Morning routine ideas
Keep mornings short and ordered. Common steps: wake up and stretch, use the toilet, get dressed, eat breakfast, brush teeth, brush hair, pack the school bag, put shoes and coat on.
Bedtime routine ideas
Wind down with a predictable sequence: tidy toys, bath or shower, pyjamas on, brush teeth, choose tomorrow's clothes, story time, lights out. A calm, repeatable order helps children settle.
Who the routine chart is for
Parents
Run consistent mornings and bedtimes without repeating yourself — the chart does the reminding.
Grandparents and carers
Keep the routine the same during child-care — the chart travels with the child so steps stay familiar.
Teachers and nursery staff
Rename the blocks to classroom routines like "Arrival" and "Home Time" to support transitions during the school day.
Children who thrive on structure
A clear visual sequence is especially helpful for children who like to know exactly what comes next.
How to use the tool
- Enter the child's name.
- Name the first block (default Morning Routine) and type its steps, one per line.
- Name the second block (default Bedtime Routine) and type its steps.
- Choose A4 or US Letter.
- Preview the chart, then download the PDF.
- Print at 100% scale and pin it where the child will see it.

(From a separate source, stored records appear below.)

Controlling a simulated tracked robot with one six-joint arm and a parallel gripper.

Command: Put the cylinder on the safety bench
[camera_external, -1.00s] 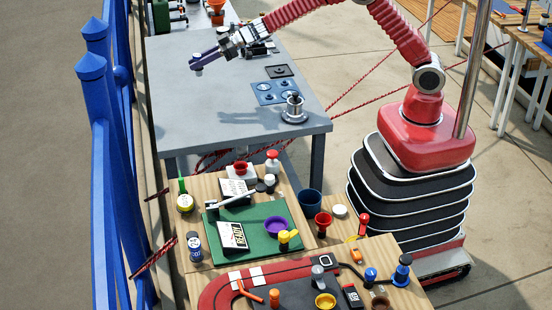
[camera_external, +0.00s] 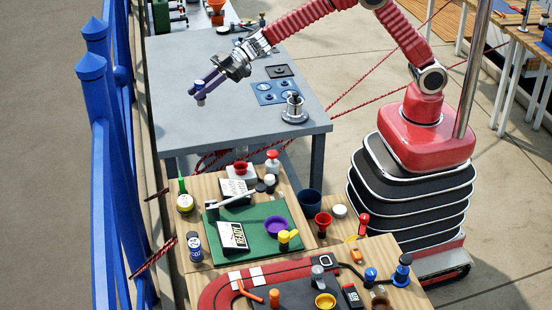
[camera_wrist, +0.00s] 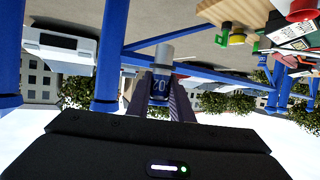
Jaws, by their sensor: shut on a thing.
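The cylinder (camera_wrist: 161,72) is small, with a grey end and a dark blue body with white lettering. In the wrist view it is between the two fingers of my gripper (camera_wrist: 160,105), which is shut on it. In the external view my gripper (camera_external: 205,85) reaches over the left part of a grey bench (camera_external: 180,125), fingers tilted down to the left. The cylinder's pale end (camera_external: 200,101) shows below the fingertips, seemingly above the bench top; the exact gap cannot be told. No label shows which bench is the safety bench.
A blue plate (camera_external: 273,92) and a metal fitting (camera_external: 294,110) are on the grey bench's right side. A blue railing (camera_external: 97,130) runs along its left. A cluttered wooden table (camera_external: 290,179) stands in front. The bench's front left is bare.

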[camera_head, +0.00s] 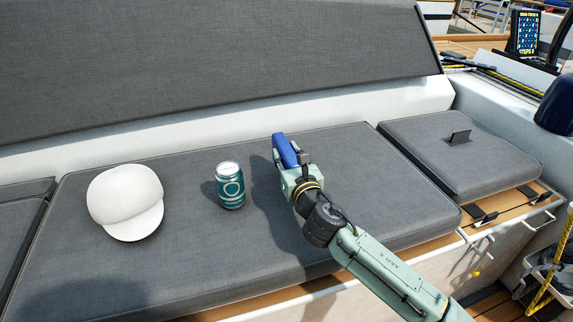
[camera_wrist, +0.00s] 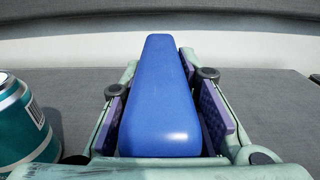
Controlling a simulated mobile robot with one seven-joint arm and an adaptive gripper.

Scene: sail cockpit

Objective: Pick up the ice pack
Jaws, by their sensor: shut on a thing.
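The ice pack (camera_head: 284,151) is a blue, rounded slab. In the head view it sticks out beyond my gripper (camera_head: 290,170), over the grey seat cushion right of the can. In the wrist view the ice pack (camera_wrist: 160,95) fills the middle, between the purple pads of my gripper (camera_wrist: 166,110). The jaws are shut on it. Its lower end is hidden by the gripper body. I cannot tell for sure whether it touches the cushion.
A teal can (camera_head: 230,186) stands upright on the cushion (camera_head: 330,140), close left of the gripper; it also shows in the wrist view (camera_wrist: 22,122). A white cap (camera_head: 126,201) lies further left. A grey backrest (camera_head: 220,60) rises behind. The cushion's right part is clear.

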- Hand the child a pen, pencil or sticker sheet for each completed step.
Worked example
A parent sets the child's name to "Mia", keeps the Morning Routine block and adds: Wake up & stretch, Get dressed, Eat breakfast, Brush teeth, Pack school bag, Shoes & coat. For the Bedtime Routine block they add: Tidy toys, Bath time, Pyjamas on, Brush teeth, Story time, Lights out. By Friday, Mia has a full row of circles on "Brush teeth" both morning and night — the chart shows at a glance which steps are sticking and which still need a gentle nudge.
Methodology
The engine renders two stacked routine blocks. Within each block, rows are the steps you supplied and columns are Monday to Sunday. Every cell contains a soft check-circle placeholder designed to fade under ticks, colouring or stickers. The child's name and chart title are rendered in the page header. A4 and US Letter layouts share the same proportions so the circles always land in a tidy cell.

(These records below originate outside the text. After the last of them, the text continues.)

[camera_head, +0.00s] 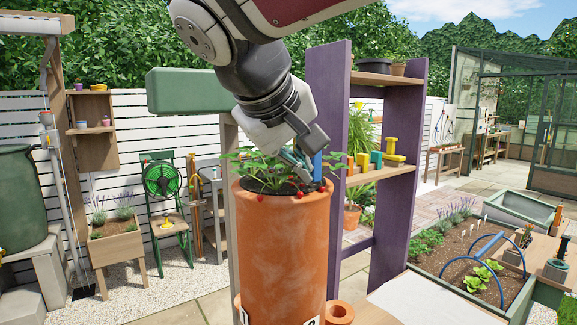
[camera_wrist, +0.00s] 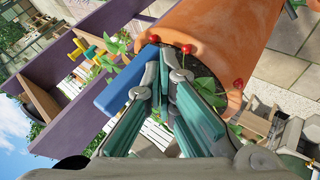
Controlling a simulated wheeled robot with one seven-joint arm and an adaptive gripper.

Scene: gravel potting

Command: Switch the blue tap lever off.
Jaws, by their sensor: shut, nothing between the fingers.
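The blue tap lever (camera_head: 317,166) stands upright at the right edge of the tall terracotta planter's top, just right of my gripper (camera_head: 301,160). In the wrist view the lever is a blue bar (camera_wrist: 128,80) lying along the left side of my gripper (camera_wrist: 164,72). My gripper is shut and empty, its fingertips pointing down over the planter's rim. The fingers are very close beside the lever; I cannot tell whether they touch it. The tap body under the lever is hidden.
The terracotta planter (camera_head: 283,245) holds strawberry leaves and red berries. A purple-sided shelf (camera_head: 393,150) with yellow, teal and orange items stands just right and behind. A green box-shaped thing (camera_head: 190,91) is at the left. A raised bed (camera_head: 440,262) lies at the right.

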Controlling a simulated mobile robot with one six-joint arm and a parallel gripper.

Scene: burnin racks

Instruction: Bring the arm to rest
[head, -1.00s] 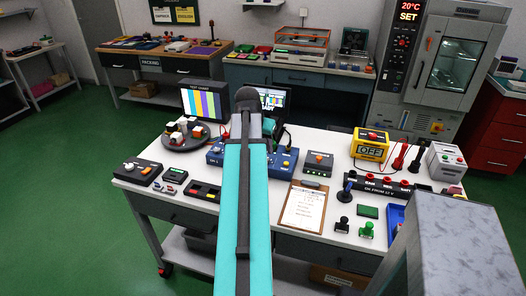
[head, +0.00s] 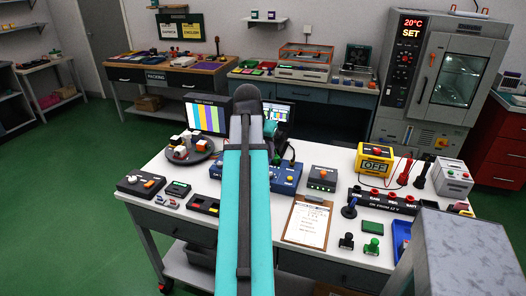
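My arm reaches up the middle of the head view as a long turquoise link with a dark rounded joint at its far end, above the white workbench (head: 250,216). My gripper cannot be made out; it is hidden behind the arm or out of the picture. A blue instrument box (head: 287,178) stands on the bench, partly covered by my arm.
The bench is crowded: a test-chart screen (head: 207,116), a round turntable (head: 188,150), a yellow meter (head: 375,160), a clipboard (head: 307,222) and stamps (head: 371,246). A tall oven (head: 436,80) stands behind. Green floor (head: 70,200) is free at left.

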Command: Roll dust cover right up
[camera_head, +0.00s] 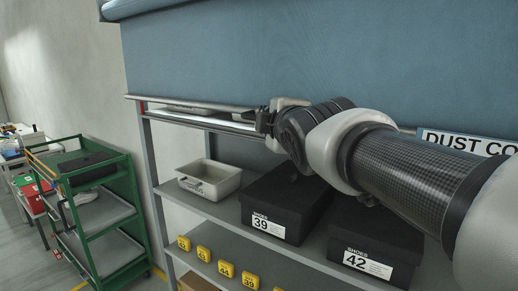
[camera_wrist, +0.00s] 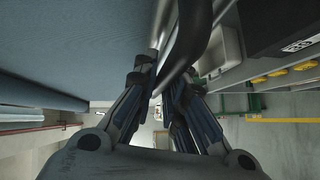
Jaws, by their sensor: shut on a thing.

Best ways to use the chart
- Introduce it together and walk through each step once before the first day.
- Keep the reward consistent — stickers, colouring, screen time — whatever fits your household.
- Celebrate full rows, not perfect weeks — five out of seven on "Brush teeth" is a genuine win.
- Refresh the chart weekly — a fresh sheet feels like a clean slate.
Designed for A4 and US Letter printing
The routine chart prints cleanly on A4 and US Letter. Cell size stays consistent so stickers fit regardless of paper choice. Print at 100% scale so the circles stay round.
Related classroom printables
FAQs
Quick answers
What is the difference between this and the chore chart?
This chart is built around a child's daily routine — a morning block and a bedtime block of ordered steps. The chore chart is a single grid of jobs. Use this one for getting-ready and wind-down sequences.
Can I rename the Morning and Bedtime blocks?
Yes. Each block has an editable heading — rename them to anything, such as "After School", "Homework" or classroom routines like "Arrival" and "Home Time".
Can I print blank rows and fill them in by hand?
Yes. Leave a block's steps blank and it prints empty rows ready to write in — handy if your routine changes week to week.
How many steps can each routine have?
Up to 8 steps per block. Five or six clear steps usually work best so younger children are not overwhelmed.